___ Available data

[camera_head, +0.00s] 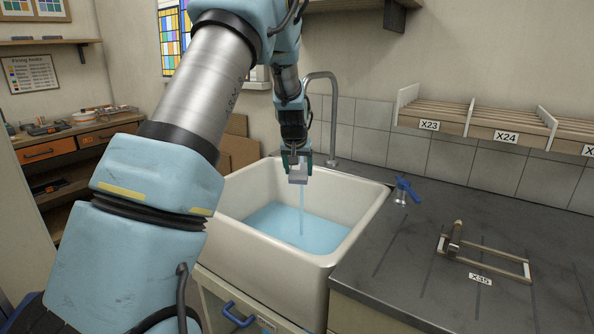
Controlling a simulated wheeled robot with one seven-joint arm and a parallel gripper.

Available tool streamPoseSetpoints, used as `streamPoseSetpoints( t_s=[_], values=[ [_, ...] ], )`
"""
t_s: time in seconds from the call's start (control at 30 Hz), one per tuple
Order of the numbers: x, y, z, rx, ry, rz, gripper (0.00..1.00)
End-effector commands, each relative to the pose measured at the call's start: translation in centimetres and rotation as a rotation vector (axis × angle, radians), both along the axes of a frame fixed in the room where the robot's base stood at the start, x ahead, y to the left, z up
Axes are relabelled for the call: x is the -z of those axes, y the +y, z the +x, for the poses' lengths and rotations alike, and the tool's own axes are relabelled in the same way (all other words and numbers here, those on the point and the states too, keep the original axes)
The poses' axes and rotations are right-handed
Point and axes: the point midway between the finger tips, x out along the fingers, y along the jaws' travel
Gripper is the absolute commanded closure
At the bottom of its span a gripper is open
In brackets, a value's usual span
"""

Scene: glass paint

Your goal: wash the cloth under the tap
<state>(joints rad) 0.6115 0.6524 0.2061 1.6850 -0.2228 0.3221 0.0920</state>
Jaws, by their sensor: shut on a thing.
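My gripper (297,159) hangs over the sink, pointing down, shut on a small whitish-grey piece that looks like the cloth (298,177). Much of the cloth is hidden by the fingers, so its shape is unclear. The tap (335,112) is a tall grey gooseneck behind the sink, and its spout end is hidden behind my arm. A thin blue stream of water (301,213) falls from just below the cloth into the sink. The white sink (262,249) holds blue water (283,229). A blue lever handle (405,189) stands on the counter right of the sink.
The dark counter (400,270) at right holds a wooden frame-like rack (497,261) near the label X35. Slatted wooden shelves (497,112) labelled X23 and X24 hang on the wall above. A workbench with tools (70,128) stands at left.

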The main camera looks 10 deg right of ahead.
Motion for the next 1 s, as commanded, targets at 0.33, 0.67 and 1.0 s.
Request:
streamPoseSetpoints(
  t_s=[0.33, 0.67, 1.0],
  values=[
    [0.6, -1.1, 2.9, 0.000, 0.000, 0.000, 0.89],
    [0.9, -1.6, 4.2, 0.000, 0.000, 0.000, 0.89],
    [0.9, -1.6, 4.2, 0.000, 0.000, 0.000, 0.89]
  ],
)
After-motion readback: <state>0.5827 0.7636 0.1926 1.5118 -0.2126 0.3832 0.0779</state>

______

** Exercise objective **
Identify every line holding the word "call" and copy it out.

** Solution for this exercise **
t_s: time in seconds from the call's start (control at 30 Hz), one per tuple
End-effector commands, each relative to the pose measured at the call's start: translation in centimetres and rotation as a rotation vector (axis × angle, radians), both along the axes of a frame fixed in the room where the robot's base stood at the start, x ahead, y to the left, z up
Axes are relabelled for the call: x is the -z of those axes, y the +y, z the +x, for the poses' lengths and rotations alike, and the tool's own axes are relabelled in the same way (all other words and numbers here, those on the point and the states too, keep the original axes)

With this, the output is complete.